Microsoft Buying Skype for $8.5B
Approximately one trillion readers wrote in to tell us that there is a big rumor that Microsoft is buying Skype. This follows an earlier rumor that the
suitor was Facebook. Unsurprisingly many people are already wondering what it would mean for Linux users of the popular VoIP platform. Many major publications are running versions of the story.
Google Voice is pretty nice, gmail has an integrated client.
Mod me down, my New Earth Global Warmingist friends!
Aaaand this is why you never go proprietary. They can stop an application in it's entirety without anyone being able to pick it up and continue the work.
Wikipedia says:
The Session Initiation Protocol (SIP) is an IETF-defined signaling protocol, widely used for controlling multimedia communication sessions such as voice and video calls over Internet Protocol (IP). The protocol can be used for creating, modifying and terminating two-party (unicast) or multiparty (multicast) sessions consisting of one or several media streams. The modification can involve changing addresses or ports, inviting more participants, and adding or deleting media streams. Other feasible application examples include video conferencing, streaming multimedia distribution, instant messaging, presence information, file transfer and online games.
*That's* the alternative.
There are dozens of decent VoIP apps out there
But your grandma only has one one of them: Skype. Due to the network effect, Skype has an effective monopoly on free phone service. While the barrier to entry in this market is technically low, in the real world filled with real users it's probably insurmountable. It looks like Microsoft thinks that the barrier would take at least $8.5B to overcome; otherwise they'd go with their normal instinct to just copy other vendors' technologies.

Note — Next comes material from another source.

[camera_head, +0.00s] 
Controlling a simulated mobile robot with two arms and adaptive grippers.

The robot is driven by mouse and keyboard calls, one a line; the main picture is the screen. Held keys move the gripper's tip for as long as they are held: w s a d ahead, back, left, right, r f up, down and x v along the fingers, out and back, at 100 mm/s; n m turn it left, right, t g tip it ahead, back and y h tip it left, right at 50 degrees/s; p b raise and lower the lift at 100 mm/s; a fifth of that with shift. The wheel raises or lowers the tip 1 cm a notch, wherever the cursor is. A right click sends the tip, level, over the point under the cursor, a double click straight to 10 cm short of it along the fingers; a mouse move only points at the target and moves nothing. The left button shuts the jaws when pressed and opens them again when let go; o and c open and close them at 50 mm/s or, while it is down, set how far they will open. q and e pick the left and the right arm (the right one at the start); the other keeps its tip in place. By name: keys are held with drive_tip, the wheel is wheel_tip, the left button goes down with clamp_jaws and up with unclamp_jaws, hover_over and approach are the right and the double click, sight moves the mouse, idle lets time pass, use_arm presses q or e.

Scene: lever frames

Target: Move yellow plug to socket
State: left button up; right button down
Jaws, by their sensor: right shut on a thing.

Grandma isn't going to want to unlearn Skype and learn how to use a sluggish Flash-based solution, either.
There are dozens of decent VoIP apps out there
Due to the network effect, Skype has an effective monopoly on free phone service. While the barrier to entry in this market is technically low, in the real world filled with real users it's probably insurmountable.
Yeah. It's lilke MySpace. I sure wish something would come along to improve on MySpace. But hey, what ya gonna do? They're entrenched.